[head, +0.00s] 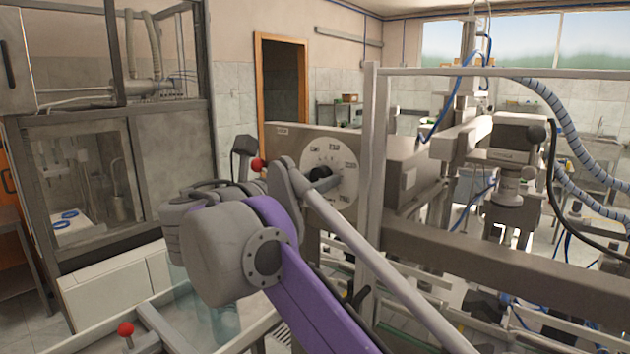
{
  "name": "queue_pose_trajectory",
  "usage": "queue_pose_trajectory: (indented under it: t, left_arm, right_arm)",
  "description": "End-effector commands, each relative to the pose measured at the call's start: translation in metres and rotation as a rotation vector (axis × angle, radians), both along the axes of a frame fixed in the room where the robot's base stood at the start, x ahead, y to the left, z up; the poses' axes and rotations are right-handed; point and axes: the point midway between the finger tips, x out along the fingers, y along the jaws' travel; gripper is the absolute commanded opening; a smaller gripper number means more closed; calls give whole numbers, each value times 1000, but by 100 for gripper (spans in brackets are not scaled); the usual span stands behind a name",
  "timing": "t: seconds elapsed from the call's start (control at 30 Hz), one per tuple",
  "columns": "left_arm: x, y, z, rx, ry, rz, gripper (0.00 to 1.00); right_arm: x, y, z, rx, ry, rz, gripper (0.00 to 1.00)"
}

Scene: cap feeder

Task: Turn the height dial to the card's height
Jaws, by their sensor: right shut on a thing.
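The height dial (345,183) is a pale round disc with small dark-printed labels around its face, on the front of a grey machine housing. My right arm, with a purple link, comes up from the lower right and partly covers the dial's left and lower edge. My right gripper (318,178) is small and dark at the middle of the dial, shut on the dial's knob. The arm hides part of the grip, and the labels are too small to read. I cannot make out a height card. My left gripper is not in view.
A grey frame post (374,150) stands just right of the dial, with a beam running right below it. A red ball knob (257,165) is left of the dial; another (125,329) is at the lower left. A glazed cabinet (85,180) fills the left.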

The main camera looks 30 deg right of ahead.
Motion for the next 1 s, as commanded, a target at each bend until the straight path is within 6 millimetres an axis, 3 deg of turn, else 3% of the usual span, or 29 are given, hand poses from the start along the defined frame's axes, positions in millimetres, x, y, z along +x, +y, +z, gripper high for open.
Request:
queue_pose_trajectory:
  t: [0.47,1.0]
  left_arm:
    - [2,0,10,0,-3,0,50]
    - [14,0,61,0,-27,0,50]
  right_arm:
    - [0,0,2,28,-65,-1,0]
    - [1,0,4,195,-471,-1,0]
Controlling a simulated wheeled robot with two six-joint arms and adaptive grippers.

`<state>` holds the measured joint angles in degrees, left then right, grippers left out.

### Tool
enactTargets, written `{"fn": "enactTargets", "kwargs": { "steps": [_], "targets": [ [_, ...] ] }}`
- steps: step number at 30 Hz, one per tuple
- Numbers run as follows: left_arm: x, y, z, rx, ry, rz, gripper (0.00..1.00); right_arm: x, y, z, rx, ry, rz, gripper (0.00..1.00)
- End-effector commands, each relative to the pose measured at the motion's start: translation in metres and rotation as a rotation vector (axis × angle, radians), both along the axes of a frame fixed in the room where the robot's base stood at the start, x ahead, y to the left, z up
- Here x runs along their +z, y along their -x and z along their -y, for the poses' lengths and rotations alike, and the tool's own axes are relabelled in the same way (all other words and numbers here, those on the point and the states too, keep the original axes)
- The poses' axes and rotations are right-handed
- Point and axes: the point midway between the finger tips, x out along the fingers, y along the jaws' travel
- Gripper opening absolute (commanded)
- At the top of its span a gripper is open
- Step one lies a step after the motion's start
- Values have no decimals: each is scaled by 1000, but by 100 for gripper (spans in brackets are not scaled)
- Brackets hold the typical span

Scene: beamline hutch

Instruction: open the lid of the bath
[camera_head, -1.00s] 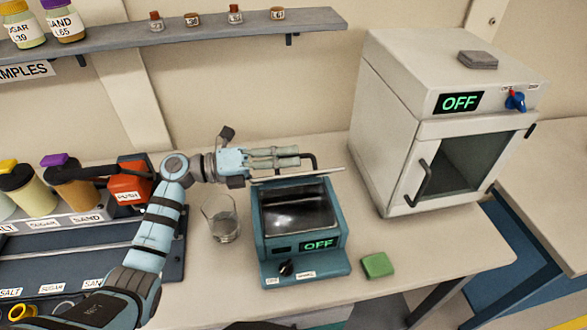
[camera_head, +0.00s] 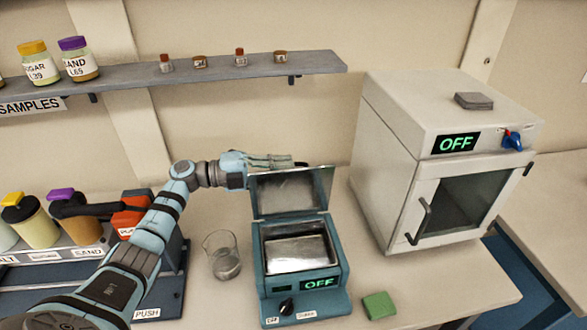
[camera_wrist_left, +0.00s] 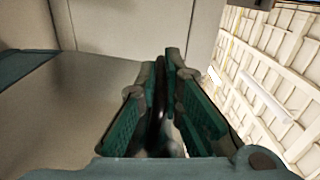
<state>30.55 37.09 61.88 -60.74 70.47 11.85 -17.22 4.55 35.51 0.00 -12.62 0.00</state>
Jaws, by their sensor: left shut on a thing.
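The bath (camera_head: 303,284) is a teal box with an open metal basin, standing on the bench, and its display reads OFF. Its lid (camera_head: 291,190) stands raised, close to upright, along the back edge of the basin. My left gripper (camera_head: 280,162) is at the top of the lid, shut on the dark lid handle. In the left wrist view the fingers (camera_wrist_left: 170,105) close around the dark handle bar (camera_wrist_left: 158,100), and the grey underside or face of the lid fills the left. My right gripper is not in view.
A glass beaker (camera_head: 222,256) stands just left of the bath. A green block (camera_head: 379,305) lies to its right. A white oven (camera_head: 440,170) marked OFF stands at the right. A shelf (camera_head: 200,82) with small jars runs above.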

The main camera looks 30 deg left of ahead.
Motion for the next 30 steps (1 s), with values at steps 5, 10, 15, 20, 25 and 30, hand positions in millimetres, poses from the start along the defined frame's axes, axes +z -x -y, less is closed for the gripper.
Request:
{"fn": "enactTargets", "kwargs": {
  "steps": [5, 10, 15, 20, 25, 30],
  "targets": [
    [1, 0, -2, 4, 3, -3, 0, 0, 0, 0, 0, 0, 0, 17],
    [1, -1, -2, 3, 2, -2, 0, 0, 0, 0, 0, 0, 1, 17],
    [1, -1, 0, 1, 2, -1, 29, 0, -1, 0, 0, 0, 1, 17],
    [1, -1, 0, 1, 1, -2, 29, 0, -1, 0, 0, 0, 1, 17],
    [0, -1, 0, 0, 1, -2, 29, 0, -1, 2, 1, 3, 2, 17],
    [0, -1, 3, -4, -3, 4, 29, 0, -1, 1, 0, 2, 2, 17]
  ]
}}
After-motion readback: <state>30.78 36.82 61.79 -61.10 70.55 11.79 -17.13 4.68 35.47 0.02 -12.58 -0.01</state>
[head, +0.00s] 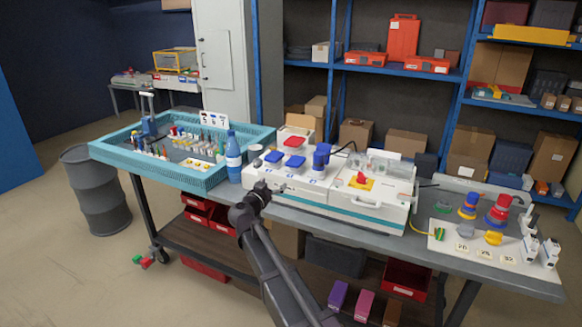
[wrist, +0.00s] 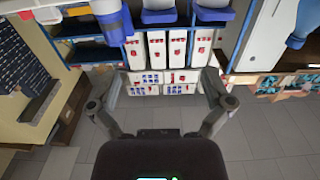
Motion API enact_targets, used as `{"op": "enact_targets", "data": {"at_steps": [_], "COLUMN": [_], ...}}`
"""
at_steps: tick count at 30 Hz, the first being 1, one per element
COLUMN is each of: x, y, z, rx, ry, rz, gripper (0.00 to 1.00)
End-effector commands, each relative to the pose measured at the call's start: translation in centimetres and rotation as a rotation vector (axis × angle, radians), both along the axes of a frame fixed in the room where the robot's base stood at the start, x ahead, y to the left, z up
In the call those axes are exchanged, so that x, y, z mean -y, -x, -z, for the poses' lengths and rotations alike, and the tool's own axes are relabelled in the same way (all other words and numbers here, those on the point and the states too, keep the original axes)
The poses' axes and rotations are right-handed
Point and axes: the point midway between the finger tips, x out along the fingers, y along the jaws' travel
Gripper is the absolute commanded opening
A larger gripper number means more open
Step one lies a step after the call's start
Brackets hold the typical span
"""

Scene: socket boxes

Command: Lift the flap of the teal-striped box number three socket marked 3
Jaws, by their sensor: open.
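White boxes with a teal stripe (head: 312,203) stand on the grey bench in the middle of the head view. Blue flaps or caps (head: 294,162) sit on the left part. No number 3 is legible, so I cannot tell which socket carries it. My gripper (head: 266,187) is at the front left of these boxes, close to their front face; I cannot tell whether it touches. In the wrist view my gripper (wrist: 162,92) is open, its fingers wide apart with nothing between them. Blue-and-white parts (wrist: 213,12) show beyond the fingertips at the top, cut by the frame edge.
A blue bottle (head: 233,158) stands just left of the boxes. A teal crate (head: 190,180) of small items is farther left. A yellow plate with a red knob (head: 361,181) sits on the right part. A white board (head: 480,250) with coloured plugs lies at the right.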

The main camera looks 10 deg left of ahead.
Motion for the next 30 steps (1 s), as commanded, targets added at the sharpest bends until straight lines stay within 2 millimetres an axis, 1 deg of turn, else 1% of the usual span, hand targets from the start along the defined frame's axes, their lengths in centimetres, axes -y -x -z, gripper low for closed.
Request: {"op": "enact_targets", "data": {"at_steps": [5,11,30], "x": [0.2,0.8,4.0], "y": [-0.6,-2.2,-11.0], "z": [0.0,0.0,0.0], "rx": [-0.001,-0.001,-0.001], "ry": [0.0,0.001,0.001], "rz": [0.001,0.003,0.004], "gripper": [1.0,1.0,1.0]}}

—————

» WHAT THE EXERCISE ASKS
Above are the records. Print exactly the lines from the one containing "[camera_head, -1.00s]" to the one containing "<state>30.55 37.09 61.88", both included, and nothing else; pictures are excluded.

» COMPLETED EXERCISE
[camera_head, -1.00s] 
[camera_head, +0.00s] 
[camera_wrist_left, +0.00s] 
<state>30.55 37.09 61.88 -60.74 70.47 11.85 -17.22 4.55 35.51 0.00 -12.62 0.00</state>

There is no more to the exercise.